— start Data excerpts —

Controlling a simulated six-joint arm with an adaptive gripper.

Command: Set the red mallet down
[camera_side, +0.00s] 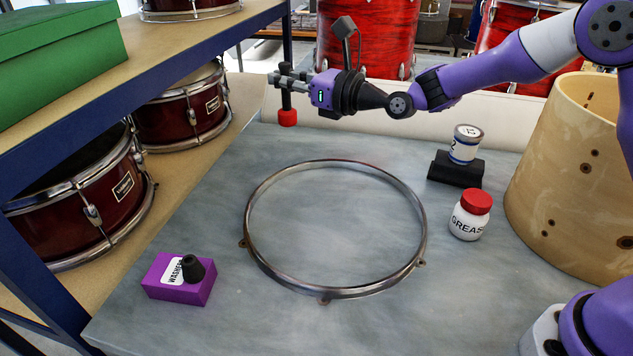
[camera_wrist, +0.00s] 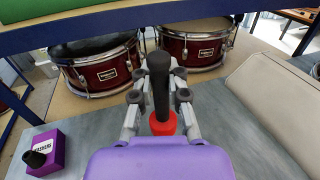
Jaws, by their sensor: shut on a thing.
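The red mallet has a black handle and a red head (camera_side: 288,117). It hangs upright in the side view, head down, above the far left part of the grey bench top (camera_side: 220,190). My gripper (camera_side: 284,80) is shut on its black handle. In the wrist view the handle (camera_wrist: 159,85) stands between the two grey fingers, with the red head (camera_wrist: 163,124) below them. The mallet's head looks clear of the bench top, though its exact height is hard to tell.
A metal hoop (camera_side: 421,235) lies mid-bench. A purple washers box (camera_side: 180,285) with a black cone on it is front left. A grease jar (camera_side: 469,218), a can (camera_side: 465,145) on a black block (camera_side: 456,169) and a wooden drum shell (camera_side: 560,190) stand right. A blue-edged shelf (camera_side: 190,70) overhangs the left.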

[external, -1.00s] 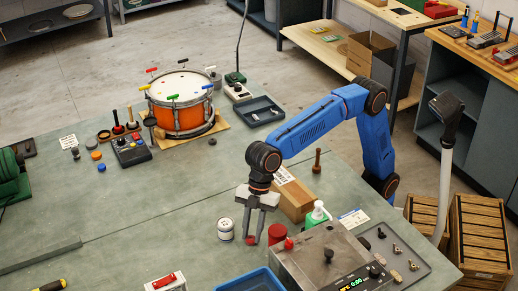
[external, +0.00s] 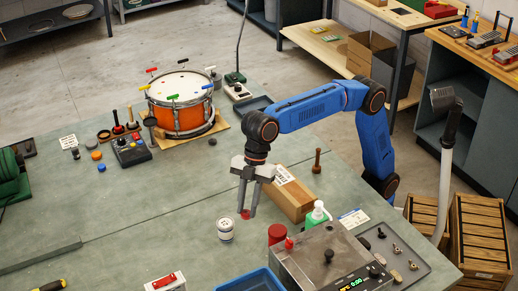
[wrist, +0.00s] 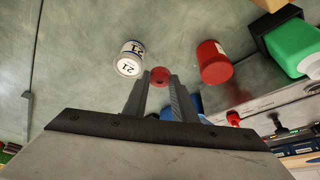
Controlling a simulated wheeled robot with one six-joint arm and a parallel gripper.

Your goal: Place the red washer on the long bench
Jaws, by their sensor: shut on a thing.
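My gripper (external: 246,212) is shut on the small red washer (external: 245,214), which sits between its fingertips above the long bench (external: 130,235). I cannot tell the exact gap between washer and bench.
A white can (external: 225,230) stands close to the gripper. A red can (external: 277,234), a cardboard box (external: 292,200) and a grey machine (external: 320,258) lie to the right. A blue tray (external: 252,281) is in front.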

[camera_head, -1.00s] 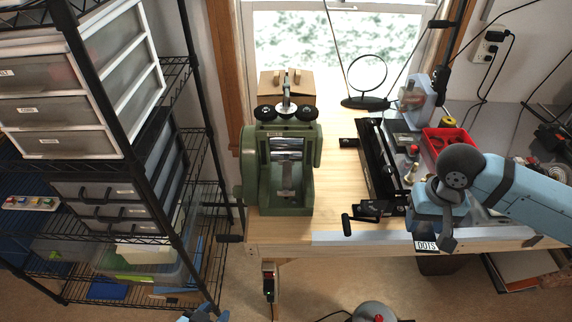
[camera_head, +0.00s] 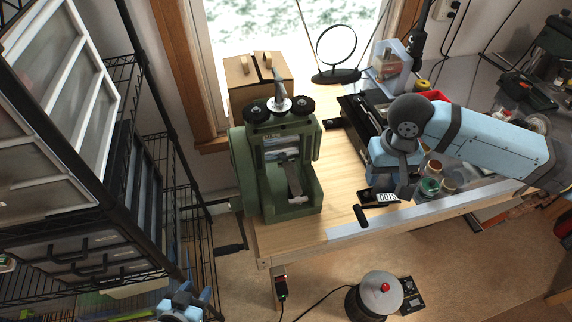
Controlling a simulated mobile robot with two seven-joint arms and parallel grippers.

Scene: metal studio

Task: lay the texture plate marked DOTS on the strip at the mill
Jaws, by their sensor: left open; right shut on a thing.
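The green rolling mill (camera_head: 276,165) stands upright on the wooden bench. A grey strip (camera_head: 291,177) lies on the front of the mill below the rollers. The texture plate marked DOTS (camera_head: 387,198) is a small dark plate with a white label. My right gripper (camera_head: 397,190) is shut on it and holds it near the bench's front edge, to the right of the mill. The fingertips are partly hidden by the wrist. My left gripper (camera_head: 184,300) is open and empty at the bottom edge, low and left of the bench.
A black tool (camera_head: 352,119) and a red tray (camera_head: 436,95) lie near my right arm. A wire shelf with drawers (camera_head: 60,110) fills the left. Bare wood (camera_head: 335,170) lies between mill and plate.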

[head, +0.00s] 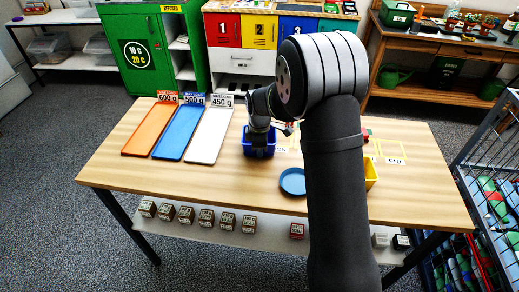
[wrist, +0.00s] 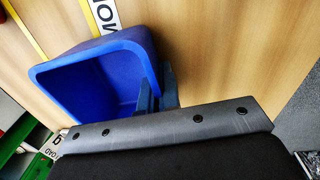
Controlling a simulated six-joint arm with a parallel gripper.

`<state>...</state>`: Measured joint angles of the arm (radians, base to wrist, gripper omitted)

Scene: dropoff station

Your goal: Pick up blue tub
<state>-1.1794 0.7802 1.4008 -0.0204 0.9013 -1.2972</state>
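The blue tub (head: 259,146) is at the middle of the wooden table in the head view, below my gripper (head: 262,127). In the wrist view the open-topped, empty-looking blue tub (wrist: 95,75) lies to the left of the fingers. My gripper (wrist: 158,92) has one finger inside the tub and one outside, close against the two faces of its wall, and looks shut on that wall. Whether the tub's base touches the table is hard to tell.
Orange (head: 150,128), blue (head: 179,132) and white (head: 208,136) trays lie on the table's left. A round blue dish (head: 292,181) is right of the tub. A yellow container (head: 371,174) is partly hidden by my arm. The front-left tabletop is clear.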

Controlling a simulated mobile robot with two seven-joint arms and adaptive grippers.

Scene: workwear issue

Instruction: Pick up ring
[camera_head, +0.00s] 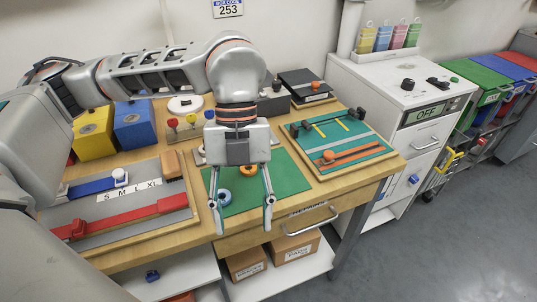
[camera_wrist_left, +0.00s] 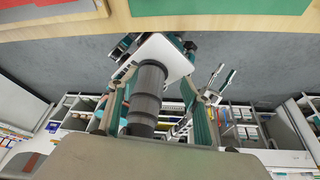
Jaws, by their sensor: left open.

— end Data excerpts —

### Task requirements
Copy the entries above faithfully and omit every image.

### Solution for this problem
Controlling a simulated six-joint arm with an adaptive gripper.

Command: Set the red mallet down
[camera_side, +0.00s] 
[camera_wrist, +0.00s] 
Jaws, by their sensor: shut on a thing.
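The red mallet has a black handle and a red head (camera_side: 288,117). It hangs upright in the side view, head down, above the far left part of the grey bench top (camera_side: 220,190). My gripper (camera_side: 284,80) is shut on its black handle. In the wrist view the handle (camera_wrist: 159,85) stands between the two grey fingers, with the red head (camera_wrist: 163,124) below them. The mallet's head looks clear of the bench top, though its exact height is hard to tell.
A metal hoop (camera_side: 421,235) lies mid-bench. A purple washers box (camera_side: 180,285) with a black cone on it is front left. A grease jar (camera_side: 469,218), a can (camera_side: 465,145) on a black block (camera_side: 456,169) and a wooden drum shell (camera_side: 560,190) stand right. A blue-edged shelf (camera_side: 190,70) overhangs the left.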

[external, -1.00s] 
[external, +0.00s] 
[wrist, +0.00s] 
Controlling a simulated wheeled robot with one six-joint arm and a parallel gripper.

Your goal: Place the red washer on the long bench
Jaws, by their sensor: shut on a thing.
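My gripper (external: 246,212) is shut on the small red washer (external: 245,214), which sits between its fingertips above the long bench (external: 130,235). I cannot tell the exact gap between washer and bench.
A white can (external: 225,230) stands close to the gripper. A red can (external: 277,234), a cardboard box (external: 292,200) and a grey machine (external: 320,258) lie to the right. A blue tray (external: 252,281) is in front.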

[camera_head, -1.00s] 
[camera_head, +0.00s] 
Controlling a simulated mobile robot with two seven-joint arms and parallel grippers.

Scene: metal studio

Task: lay the texture plate marked DOTS on the strip at the mill
Jaws, by their sensor: left open; right shut on a thing.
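The green rolling mill (camera_head: 276,165) stands upright on the wooden bench. A grey strip (camera_head: 291,177) lies on the front of the mill below the rollers. The texture plate marked DOTS (camera_head: 387,198) is a small dark plate with a white label. My right gripper (camera_head: 397,190) is shut on it and holds it near the bench's front edge, to the right of the mill. The fingertips are partly hidden by the wrist. My left gripper (camera_head: 184,300) is open and empty at the bottom edge, low and left of the bench.
A black tool (camera_head: 352,119) and a red tray (camera_head: 436,95) lie near my right arm. A wire shelf with drawers (camera_head: 60,110) fills the left. Bare wood (camera_head: 335,170) lies between mill and plate.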

[head, +0.00s] 
[wrist, +0.00s] 
Controlling a simulated six-joint arm with a parallel gripper.

`<state>...</state>`: Measured joint angles of the arm (radians, base to wrist, gripper omitted)

Scene: dropoff station

Your goal: Pick up blue tub
<state>-1.1794 0.7802 1.4008 -0.0204 0.9013 -1.2972</state>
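The blue tub (head: 259,146) is at the middle of the wooden table in the head view, below my gripper (head: 262,127). In the wrist view the open-topped, empty-looking blue tub (wrist: 95,75) lies to the left of the fingers. My gripper (wrist: 158,92) has one finger inside the tub and one outside, close against the two faces of its wall, and looks shut on that wall. Whether the tub's base touches the table is hard to tell.
Orange (head: 150,128), blue (head: 179,132) and white (head: 208,136) trays lie on the table's left. A round blue dish (head: 292,181) is right of the tub. A yellow container (head: 371,174) is partly hidden by my arm. The front-left tabletop is clear.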

Controlling a simulated mobile robot with two seven-joint arms and adaptive grippers.

Scene: workwear issue

Instruction: Pick up ring
[camera_head, +0.00s] 
[camera_wrist_left, +0.00s] 
Jaws, by their sensor: left open.

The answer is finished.